We will assume the supply voltage $ U_{supp}(t) $ is constant and equal to the motor nominal voltage $ U_{nom} $. With this assumption PWM fill factor will be equal to 1 in the following cases:
  1. $ K_P = 1 ,K_I=0 ,K_D=0 $ - if target position is ahead of real position by 256 motor shaft revolutions
  2. $ K_P = 0 ,K_I=1 ,K_D=0 $ - if integral in the formula above is equal to 52.5 revolutions $ \cdot $ second
  3. $ K_P = 0 ,K_I=0 ,K_D=1 $ - if real motor speed is higher than the required speed by 96000 rpm.

Reaching target position

Target position is considered to be reached when motor shaft reaches the target position. Some oscillations around target position are possible. Motor will need some time to stop and return to correct position if smooth deceleration is not used and an immediate stop command is received or an emergency stop by limit switch has happened.

Warning. Long time oscillations around the target position while the motion is considered finished are possible if the PID regulator is set up incorrectly.

PID regulator tuning recommendations

There are three quality criterions used when tuning PID regulator:
  • Speed maintenance accuracy, defined as a mean deviation of current speed from desired speed. Speed maintenance is considered to work optimally if the speed takes no more than three distinct values when moving. It is impossible to achieve greater accuracy because speed values are quantized.
  • Position reach quality, defined by the following criterions:
    • Time until final stop in target position (lower is better).
    • No slip on approach to the target position.
    • No oscillations around target position before stopping.
    • No spontaneous shifts from the target position after stopping.
  • Low noise when moving. Noise level is increased when only one of the PID coefficients is increased.

One can choose individual criterion priority depending on the task at hand when tuning PID regulator.

  1. It is recommended to disable all DC motor limits including smooth acceleration/deceleration when you start tuning PID regulator.
  2. It is recommended to tune PID regulator to maintain constant speed first.
  3. It is recommended to start tuning PID regulator with integral and differential coefficients set to zero.
  4. Set proportional coefficient $ K_P \leq 10 $
  5. Set required movement speed and start the movement far away from the limit switches.
  6. Gradually increase $ K_P $ and observe current speed graph. Find optimal $ K_P $ which makes the controller maintain current speed the best and makes time to reach target speed less dependent on $ K_P $. One should be aware of possible noise level increase.
  7. It is recommended to tune $ K_I $ next. Integral PID regulator coefficient has more influence on position reaching behavior.
  8. Set integral coefficient $ K_I \leq 10 $ and start movement to position. It is convenient to use "shift on offset" command for this.
  9. It is advisable to use sufficiently long shifts so that motor reaches at least 20% of required speed.
  10. Increase of $ K_I $ makes the controller stop at the target position faster.
  11. Achieve faster reaching of the target position by gradually increasing $ K_I $. One should stop increasing this coefficient when either quality of position reaching degrades substantially or noise levels increase. Slip at the target position will remain regardless.
  12. Adjust $ K_P $ up or down to decrease oscillations at the target position.
  13. After one adjusts $ K_P $ one should check the speed maintenance quality and noise levels. If these parameters are unsatisfactory then one should adjust coefficients towards their previous values.
  14. After setting $ K_I $ and $ K_P $ you can set up $ K_D $.
  15. It is recommended to start tuning $ K_D $ in speed maintenance mode and then check other quality parameters.
  16. One should increase $ K_D $ until speed oscillations around target speed stop decreasing.
  17. In case of target position slip one should increase $ K_D $. However, further increases of this coefficent will lead to oscillations around target position. One should keep a balance between oscillations and target position reaching speed.

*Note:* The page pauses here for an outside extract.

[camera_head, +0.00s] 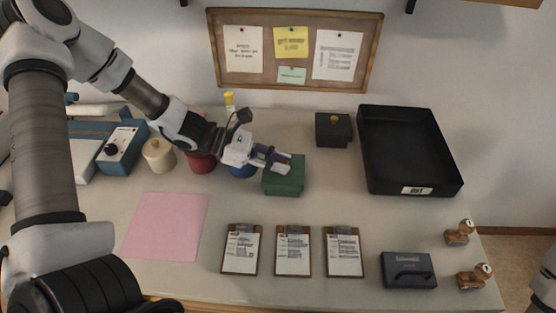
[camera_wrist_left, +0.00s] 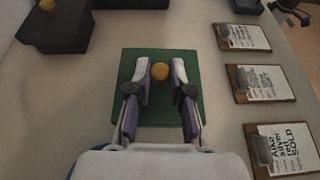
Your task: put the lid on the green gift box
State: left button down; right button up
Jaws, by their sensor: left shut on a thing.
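The green gift box (camera_head: 284,187) stands on the table near the middle. Its green lid (camera_wrist_left: 160,110), with a round yellow knob (camera_wrist_left: 159,72), fills the centre of the left wrist view. My left gripper (camera_head: 284,158) reaches in from the left over the box, its fingers (camera_wrist_left: 160,75) on both sides of the knob, shut on the lid by it. The lid looks level and over the box; I cannot tell whether it is seated or slightly above. The gripper hides part of the box top. My right gripper is not in view.
A black box with a yellow knob (camera_head: 333,130) and a black tray (camera_head: 428,185) stand behind and right. A red container (camera_head: 201,163) and a cream jar (camera_head: 158,156) are to the left. Clipboards (camera_head: 292,250) lie in front, beside a pink sheet (camera_head: 166,226).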

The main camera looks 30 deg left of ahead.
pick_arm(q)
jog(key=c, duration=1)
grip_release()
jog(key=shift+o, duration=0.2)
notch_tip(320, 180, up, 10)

Turn on smooth acceleration/deceleration if you plan on using this mode. This can lead to the slip at the target position. To compensate one should increase $ K_I $.

After these steps the initial setup of PID algorithm is complete. The obtained coefficients are in most cases suitable for motor operation. To further optimize these coefficients one can vary them while continuously monitoring quality according to the relevance of chosen quality criterions to the particular task.

Note. It is not recommended to adjust more than one coefficient at a time while tuning the PID regulator.

IMPORTANT. It is extremely not recommended to start with large values of PID regulator coefficients or to rapidly adjust them. This can lead to self-excitation of speed oscillations and motor failure.